The Mellin transform of $f(x)$ is defined in formula (1) below.
(1) $\quad F(s)=\int\limits_0^\infty f(x)\,x^{s-1}\,dx$
Question: For what class of functions $f(x)$ is it true that $F\left(s^*\right)=F(s)^*$ where $F(s)$ is the Mellin transform of $f(x)$ and $^*$ is the complex conjugate?
I know of examples of functions $f(x)$ where $F\left(s^*\right)\ne F(s)^*$ but in these examples $f(x)$ has an imaginary component as well as a real component for $x>0$. I'm wondering whether $f(x)\in\mathbb{R}\ \forall\ x>0\implies F\left(s^*\right)=F(s)^*$ and if not how to define the class of functions $f(x)$ for which $F\left(s^*\right)=F(s)^*$ and what are some counter examples where $f(x)\in\mathbb{R}\ \forall\ x>0$ and $F\left(s^*\right)\ne F(s)^*$.
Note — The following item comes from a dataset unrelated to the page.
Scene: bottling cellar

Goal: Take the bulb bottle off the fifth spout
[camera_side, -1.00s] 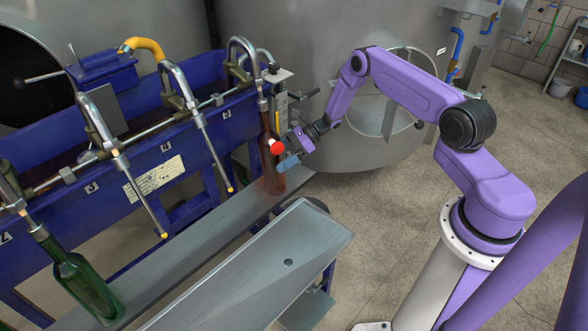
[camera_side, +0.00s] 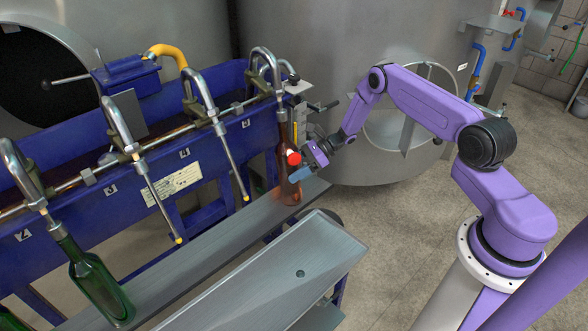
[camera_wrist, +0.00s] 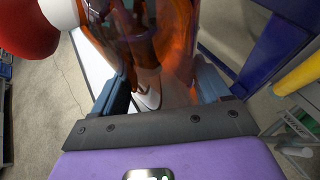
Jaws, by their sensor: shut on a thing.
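The bulb bottle (camera_side: 290,194), of amber-brown glass, stands upright on the metal shelf at the end of the filler row. Its neck is around the tube of the fifth spout (camera_side: 281,88). My gripper (camera_side: 302,166) reaches in from the right and is shut on the bottle's body. In the wrist view the amber glass (camera_wrist: 178,40) fills the space between the two blue-grey fingers. A red ball with a white part (camera_side: 294,158) shows at the bottle beside the fingers. The bottle's far side is hidden.
A green bottle (camera_side: 99,285) hangs tilted on the second spout at left. The third and fourth spouts (camera_side: 232,165) hang empty. The metal shelf (camera_side: 215,240) is clear between the bottles. A raised steel tray (camera_side: 315,260) stands in front. A large steel tank (camera_side: 400,140) stands behind.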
In this question I'm assuming the Mellin transform $F(s)$ of $f(x)$ exists, so I'm not asking about conditions for the existence of the Mellin transform in general.
$\overline {F(\bar s)}=\overline {\int\limits_0^\infty {f(x)x^{\bar s-1}}dx} =\int\limits_0^\infty \overline {f(x)x^{\bar s-1}}dx=\int\limits_0^\infty \overline {f(x)}x^{s-1}dx=M(\bar f, s)$
Hence $M(f, \bar s)=\overline {M(\bar f, s)}$, so if $f$ is real then yes $M(f, \bar s)=\overline {M(f, s)}$
In particular if $f$ is not real, there is no easy relation between $M(f, \bar s), {M(f, s)}$ since both $\bar f, x^{s}$ have imaginary parts and $f \ne \bar f$
(note $f({\bar x})=\overline {f(x)}$ means $f$ is real on $(0, \infty)$ so the property is true)